Hobby Lobby: Fairly easy, but still the hardest craft store. They do employ limited LP who will try to apprehend shoplifters once they pass the POS. Often they will ask for the merchandise back and just ban you. Police are called if any employee or customer is physically injured or if threats are made. In that case, they will prosecute.

Hollister: Cameras aren't monitored, and there is no LP. Many stores have door alarms as a deterrent, because they are too far away to be seen or possibly heard at the cashier desk. Hollister will call mall security. They won't chase, but they will ask for merchandise back or issue a Civil Demand, and they will ban permanently.

Home Depot: While they actively monitor cameras and employ LP, Home Depot LP is usually ineffective at stopping small theft because they have such a large store to cover, which has extremely expensive items spread throughout.

Hot Topic: Difficulty of HT stores varies wildly. Most don't have cameras, but some have one near the front desk. In either case, the cameras aren't monitored unless a robbery or major theft has occurred.

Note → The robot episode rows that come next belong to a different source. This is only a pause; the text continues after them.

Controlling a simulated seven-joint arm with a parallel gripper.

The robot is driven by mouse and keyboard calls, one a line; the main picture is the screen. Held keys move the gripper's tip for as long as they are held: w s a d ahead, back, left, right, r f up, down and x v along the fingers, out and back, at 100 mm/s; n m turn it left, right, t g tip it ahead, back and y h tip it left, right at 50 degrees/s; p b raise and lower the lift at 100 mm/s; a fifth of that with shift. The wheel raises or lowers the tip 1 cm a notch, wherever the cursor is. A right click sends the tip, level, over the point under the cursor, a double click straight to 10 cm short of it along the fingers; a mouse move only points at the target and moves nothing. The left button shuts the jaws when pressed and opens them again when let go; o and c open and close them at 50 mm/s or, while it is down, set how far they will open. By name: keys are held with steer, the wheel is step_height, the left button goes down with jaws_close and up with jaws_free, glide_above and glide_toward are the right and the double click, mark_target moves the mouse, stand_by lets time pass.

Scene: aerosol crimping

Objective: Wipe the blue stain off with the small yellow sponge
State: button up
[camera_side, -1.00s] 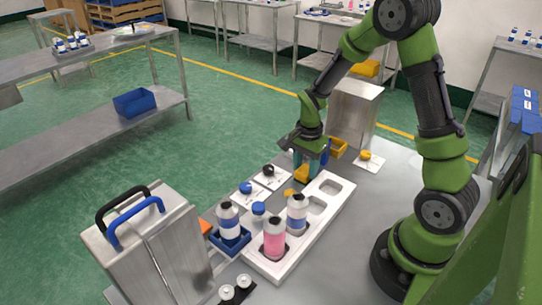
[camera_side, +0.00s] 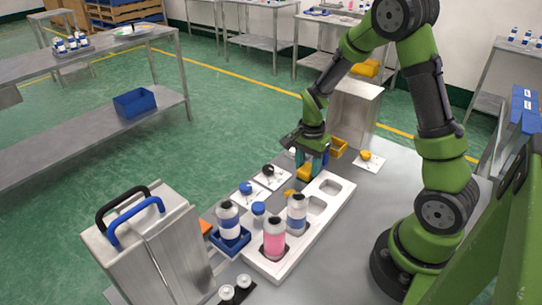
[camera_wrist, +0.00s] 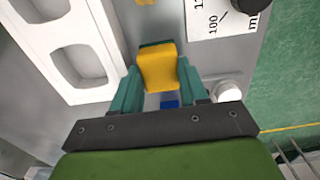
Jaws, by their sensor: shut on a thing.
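The small yellow sponge (camera_wrist: 158,68) sits between the teal fingers of my gripper (camera_wrist: 153,78) in the wrist view. My gripper is shut on it. In the side view my gripper (camera_side: 311,165) is low over the table beside the far end of the white tray, with the sponge (camera_side: 304,173) under it. I cannot tell whether the sponge touches the table. A small blue patch (camera_wrist: 169,103) shows just behind the sponge between the fingers in the wrist view. I cannot tell for sure that it is the stain; part of it may be hidden.
The white tray (camera_side: 337,201) holds a pink bottle (camera_side: 274,239) and a white bottle (camera_side: 297,213) beside my gripper. A card with a black knob (camera_side: 269,171) lies left of it. Another yellow piece (camera_side: 290,193) lies near the tray.

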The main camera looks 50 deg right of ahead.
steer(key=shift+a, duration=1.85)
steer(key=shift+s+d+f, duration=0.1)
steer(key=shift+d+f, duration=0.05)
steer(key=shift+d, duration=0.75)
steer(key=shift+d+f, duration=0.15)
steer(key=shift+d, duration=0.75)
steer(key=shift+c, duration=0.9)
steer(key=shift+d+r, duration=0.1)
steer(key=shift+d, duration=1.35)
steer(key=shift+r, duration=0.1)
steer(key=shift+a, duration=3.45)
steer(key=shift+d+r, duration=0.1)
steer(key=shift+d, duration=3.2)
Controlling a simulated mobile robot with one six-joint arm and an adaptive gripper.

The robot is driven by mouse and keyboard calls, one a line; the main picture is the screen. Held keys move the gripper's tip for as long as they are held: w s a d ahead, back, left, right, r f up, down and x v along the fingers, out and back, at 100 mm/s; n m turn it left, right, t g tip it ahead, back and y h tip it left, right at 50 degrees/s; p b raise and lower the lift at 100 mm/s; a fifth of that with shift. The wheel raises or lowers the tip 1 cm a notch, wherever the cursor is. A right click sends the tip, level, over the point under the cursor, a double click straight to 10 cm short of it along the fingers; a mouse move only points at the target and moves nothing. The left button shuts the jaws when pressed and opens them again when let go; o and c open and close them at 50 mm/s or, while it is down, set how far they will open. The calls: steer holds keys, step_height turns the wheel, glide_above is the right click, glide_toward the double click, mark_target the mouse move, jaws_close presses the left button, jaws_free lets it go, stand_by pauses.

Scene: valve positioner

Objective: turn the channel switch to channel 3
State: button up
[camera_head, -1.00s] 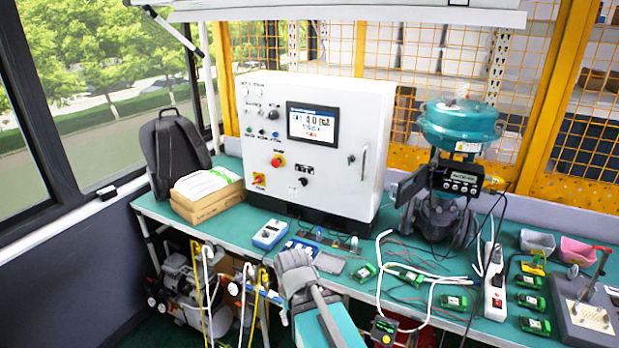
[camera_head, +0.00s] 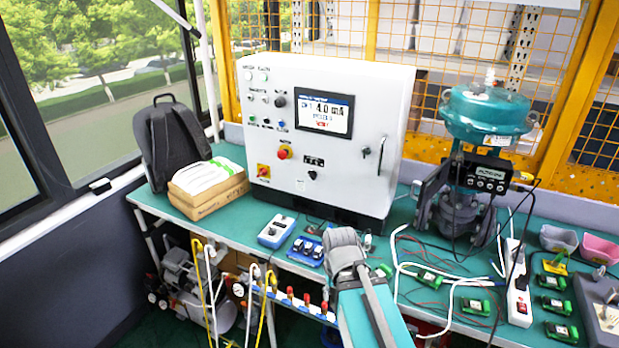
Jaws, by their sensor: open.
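The white control cabinet (camera_head: 345,178) stands on the bench, its front facing me. A black rotary knob (camera_head: 312,174) sits low on its front under a small dark label. Another black knob (camera_head: 280,101) sits higher, left of the screen. I cannot read which is the channel switch, nor its pointer position. The screen (camera_head: 325,114) reads about 4.0 mA, with smaller text I cannot read surely. My grey and teal arm rises from the bottom edge, in front of the bench and below the cabinet. My gripper's fingers are not visible, and nothing of mine visibly touches the knobs.
A blue device (camera_head: 276,232) and a blue tray (camera_head: 306,250) lie before the cabinet. A teal valve actuator (camera_head: 486,113) stands to its right. Cables, a power strip (camera_head: 518,283) and green modules cover the right of the bench. A boxed stack (camera_head: 207,190) and backpack (camera_head: 176,143) stand left.

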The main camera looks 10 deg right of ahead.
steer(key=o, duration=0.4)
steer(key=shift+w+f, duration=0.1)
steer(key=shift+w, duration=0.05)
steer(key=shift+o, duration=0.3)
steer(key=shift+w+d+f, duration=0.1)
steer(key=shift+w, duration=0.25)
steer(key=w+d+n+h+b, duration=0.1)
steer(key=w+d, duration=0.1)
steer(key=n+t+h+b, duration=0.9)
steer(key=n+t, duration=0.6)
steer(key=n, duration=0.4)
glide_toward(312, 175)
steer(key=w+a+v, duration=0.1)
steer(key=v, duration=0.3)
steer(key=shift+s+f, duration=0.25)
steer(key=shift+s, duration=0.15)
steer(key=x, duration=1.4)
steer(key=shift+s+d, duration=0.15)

There is no LP, but regional managers can be called in if a large theft has occurred. Staff shouldn't chase you, but store managers have been known to break this policy in an attempt to get pictures or license plate numbers. They will usually call mall security, but not police. Staff usually follow and pester suspected lifters, and they will pretend to straighten displays new you. Their main technique is to offer you something that matches what they think you've concealed (this is to intimidate you into dumping the merchandise). Be careful.

Jo-Ann Fabrics: Very easy store. Many displays near the store entrance make it easy to conceal and leave quickly. There is no LP, but if they see you conceal, they will customer service you to death. Police might be called. Managers can try to call you back into the store, but won't chase further than the sidewalk. Signs stating "Shoplifters will be prosecuted" are deterrents that make up for a lack of LP or security monitoring. Cameras around these signs are fake, and all Jo-Ann cameras have a blindspot within a 5 feet cone of the camera.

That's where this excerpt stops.